Data block start

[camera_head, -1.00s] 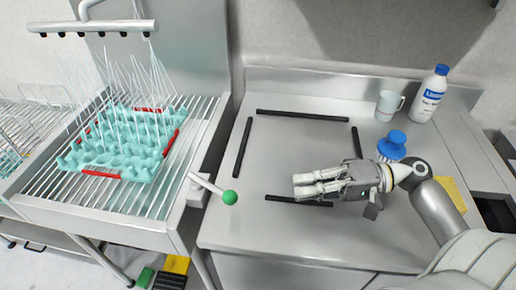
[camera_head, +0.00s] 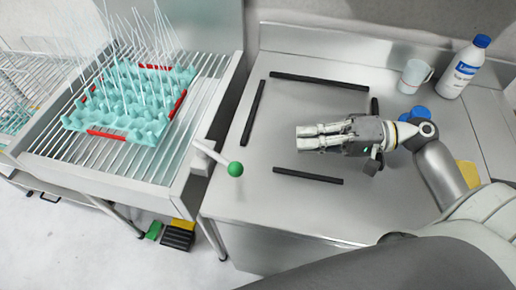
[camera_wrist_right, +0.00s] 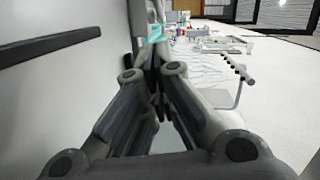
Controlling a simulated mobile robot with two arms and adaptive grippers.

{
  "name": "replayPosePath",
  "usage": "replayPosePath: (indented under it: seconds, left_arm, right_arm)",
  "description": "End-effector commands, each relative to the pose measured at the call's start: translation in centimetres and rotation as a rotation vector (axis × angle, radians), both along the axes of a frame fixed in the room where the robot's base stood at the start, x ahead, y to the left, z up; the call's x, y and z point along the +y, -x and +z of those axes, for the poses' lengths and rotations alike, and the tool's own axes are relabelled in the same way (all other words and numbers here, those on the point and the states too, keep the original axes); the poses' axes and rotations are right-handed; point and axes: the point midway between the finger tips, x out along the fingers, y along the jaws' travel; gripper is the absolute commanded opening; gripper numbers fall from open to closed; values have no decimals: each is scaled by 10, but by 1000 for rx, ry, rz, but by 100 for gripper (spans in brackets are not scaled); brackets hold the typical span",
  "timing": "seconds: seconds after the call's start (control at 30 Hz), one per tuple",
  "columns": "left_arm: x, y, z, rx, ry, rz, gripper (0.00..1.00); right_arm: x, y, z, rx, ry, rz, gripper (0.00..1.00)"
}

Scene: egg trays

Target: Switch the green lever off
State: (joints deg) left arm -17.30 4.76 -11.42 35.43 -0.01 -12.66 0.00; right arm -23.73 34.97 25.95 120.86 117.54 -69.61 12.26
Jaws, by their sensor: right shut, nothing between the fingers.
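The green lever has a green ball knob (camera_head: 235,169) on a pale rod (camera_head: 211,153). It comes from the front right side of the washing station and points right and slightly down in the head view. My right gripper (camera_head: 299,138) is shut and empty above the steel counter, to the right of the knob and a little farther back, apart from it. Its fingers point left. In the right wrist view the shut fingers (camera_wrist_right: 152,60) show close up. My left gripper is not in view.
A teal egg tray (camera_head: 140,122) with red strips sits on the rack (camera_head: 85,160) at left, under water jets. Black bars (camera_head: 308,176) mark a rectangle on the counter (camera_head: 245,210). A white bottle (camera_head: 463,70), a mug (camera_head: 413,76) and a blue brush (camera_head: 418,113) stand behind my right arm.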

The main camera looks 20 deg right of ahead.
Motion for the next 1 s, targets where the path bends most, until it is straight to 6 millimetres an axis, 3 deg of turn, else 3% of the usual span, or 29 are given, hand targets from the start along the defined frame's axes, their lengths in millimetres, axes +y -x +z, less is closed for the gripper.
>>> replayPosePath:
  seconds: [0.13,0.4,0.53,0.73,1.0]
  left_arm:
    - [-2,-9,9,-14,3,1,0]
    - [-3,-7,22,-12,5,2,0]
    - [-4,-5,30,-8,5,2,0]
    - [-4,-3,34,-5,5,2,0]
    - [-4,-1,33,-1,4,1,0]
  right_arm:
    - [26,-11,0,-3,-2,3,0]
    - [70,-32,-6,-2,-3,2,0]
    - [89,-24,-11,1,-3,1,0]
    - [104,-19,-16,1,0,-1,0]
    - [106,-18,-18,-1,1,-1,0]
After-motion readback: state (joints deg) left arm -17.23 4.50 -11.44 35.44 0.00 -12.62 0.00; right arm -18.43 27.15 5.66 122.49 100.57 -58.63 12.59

Data block end

What you are asked to do: Copy nothing but the lines from the first one in the listing through the line with "seconds after the", and omit the pictures.

The answer:
[camera_head, -1.00s] 
[camera_head, +0.00s] 
[camera_wrist_right, +0.00s] 
Controlling a simulated mobile robot with two arms and adaptive grippers.

{
  "name": "replayPosePath",
  "usage": "replayPosePath: (indented under it: seconds, left_arm, right_arm)",
  "description": "End-effector commands, each relative to the pose measured at the call's start: translation in centimetres and rotation as a rotation vector (axis × angle, radians), both along the axes of a frame fixed in the room where the robot's base stood at the start, x ahead, y to the left, z up; the call's x, y and z point along the +y, -x and +z of those axes, for the poses' lengths and rotations alike, and the tool's own axes are relabelled in the same way (all other words and numbers here, those on the point and the states too, keep the original axes); the poses' axes and rotations are right-handed; point and axes: the point midway between the finger tips, x out along the fingers, y along the jaws' travel; gripper is the absolute commanded opening; gripper numbers fall from open to closed; values have no decimals: each is scaled by 10, but by 1000 for rx, ry, rz, but by 100 for gripper (spans in brackets are not scaled); brackets hold the typical span",
  "timing": "seconds: seconds after the call's start (control at 30 Hz), one per tuple",

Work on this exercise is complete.